The exercise> Your answer should be a single number: how many lines in the data below hold the string "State".

Material for this task>

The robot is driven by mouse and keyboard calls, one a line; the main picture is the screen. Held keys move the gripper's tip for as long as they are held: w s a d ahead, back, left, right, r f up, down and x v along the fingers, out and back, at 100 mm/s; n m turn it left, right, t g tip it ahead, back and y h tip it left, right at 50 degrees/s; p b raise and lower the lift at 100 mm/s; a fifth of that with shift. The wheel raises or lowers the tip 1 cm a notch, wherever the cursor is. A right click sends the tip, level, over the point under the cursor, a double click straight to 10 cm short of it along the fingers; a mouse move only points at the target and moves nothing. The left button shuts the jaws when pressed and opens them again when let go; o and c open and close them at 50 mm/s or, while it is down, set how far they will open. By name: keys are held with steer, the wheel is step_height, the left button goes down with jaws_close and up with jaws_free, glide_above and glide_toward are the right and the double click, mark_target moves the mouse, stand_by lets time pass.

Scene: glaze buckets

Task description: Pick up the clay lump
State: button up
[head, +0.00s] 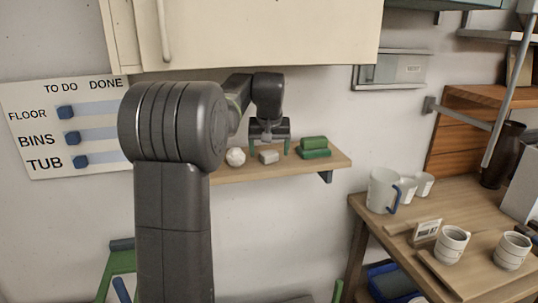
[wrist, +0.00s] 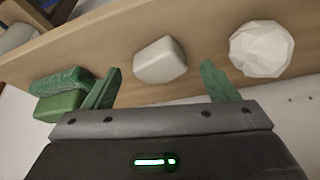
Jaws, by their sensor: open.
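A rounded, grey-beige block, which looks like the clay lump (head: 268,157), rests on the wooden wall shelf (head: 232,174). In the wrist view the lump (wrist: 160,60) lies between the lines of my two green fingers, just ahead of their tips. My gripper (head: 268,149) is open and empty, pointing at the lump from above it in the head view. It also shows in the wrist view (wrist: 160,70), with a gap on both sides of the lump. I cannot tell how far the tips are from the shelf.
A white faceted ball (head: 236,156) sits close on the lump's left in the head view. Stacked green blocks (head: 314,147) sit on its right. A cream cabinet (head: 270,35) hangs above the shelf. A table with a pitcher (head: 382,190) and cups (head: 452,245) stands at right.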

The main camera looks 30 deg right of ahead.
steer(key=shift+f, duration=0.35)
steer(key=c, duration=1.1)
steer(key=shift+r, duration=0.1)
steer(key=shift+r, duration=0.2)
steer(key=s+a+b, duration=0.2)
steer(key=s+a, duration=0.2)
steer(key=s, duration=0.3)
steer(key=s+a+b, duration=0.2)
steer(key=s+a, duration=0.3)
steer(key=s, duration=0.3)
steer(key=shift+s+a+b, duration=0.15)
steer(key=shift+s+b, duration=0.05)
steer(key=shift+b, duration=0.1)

...

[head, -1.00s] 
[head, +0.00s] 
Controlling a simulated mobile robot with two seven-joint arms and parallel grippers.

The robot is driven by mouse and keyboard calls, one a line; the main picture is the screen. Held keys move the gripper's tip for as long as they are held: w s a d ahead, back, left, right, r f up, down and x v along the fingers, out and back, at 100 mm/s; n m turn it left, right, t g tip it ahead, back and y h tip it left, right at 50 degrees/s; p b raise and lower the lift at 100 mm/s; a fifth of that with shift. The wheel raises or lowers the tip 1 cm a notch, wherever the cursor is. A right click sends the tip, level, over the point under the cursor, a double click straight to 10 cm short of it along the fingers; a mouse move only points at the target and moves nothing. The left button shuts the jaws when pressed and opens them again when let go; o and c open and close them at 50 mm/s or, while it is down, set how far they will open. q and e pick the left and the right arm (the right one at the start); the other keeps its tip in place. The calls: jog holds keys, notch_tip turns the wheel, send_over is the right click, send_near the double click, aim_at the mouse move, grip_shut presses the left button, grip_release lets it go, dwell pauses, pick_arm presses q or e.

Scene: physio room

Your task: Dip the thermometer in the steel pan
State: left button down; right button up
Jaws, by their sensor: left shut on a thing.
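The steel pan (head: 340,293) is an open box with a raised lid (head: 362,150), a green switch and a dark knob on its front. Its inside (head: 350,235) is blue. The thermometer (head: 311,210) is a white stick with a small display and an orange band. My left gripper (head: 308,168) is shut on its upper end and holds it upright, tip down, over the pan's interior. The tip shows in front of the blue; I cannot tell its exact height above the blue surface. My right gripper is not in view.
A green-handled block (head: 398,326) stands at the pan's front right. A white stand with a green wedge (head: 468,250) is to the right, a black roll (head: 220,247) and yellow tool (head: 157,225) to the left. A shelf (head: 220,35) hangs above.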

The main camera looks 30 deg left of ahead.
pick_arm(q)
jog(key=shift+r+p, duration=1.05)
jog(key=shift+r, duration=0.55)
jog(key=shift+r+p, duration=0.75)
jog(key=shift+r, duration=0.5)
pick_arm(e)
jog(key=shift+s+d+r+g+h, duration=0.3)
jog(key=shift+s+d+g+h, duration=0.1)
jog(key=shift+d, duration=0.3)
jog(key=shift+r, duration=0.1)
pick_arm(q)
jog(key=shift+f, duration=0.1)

The solution> 2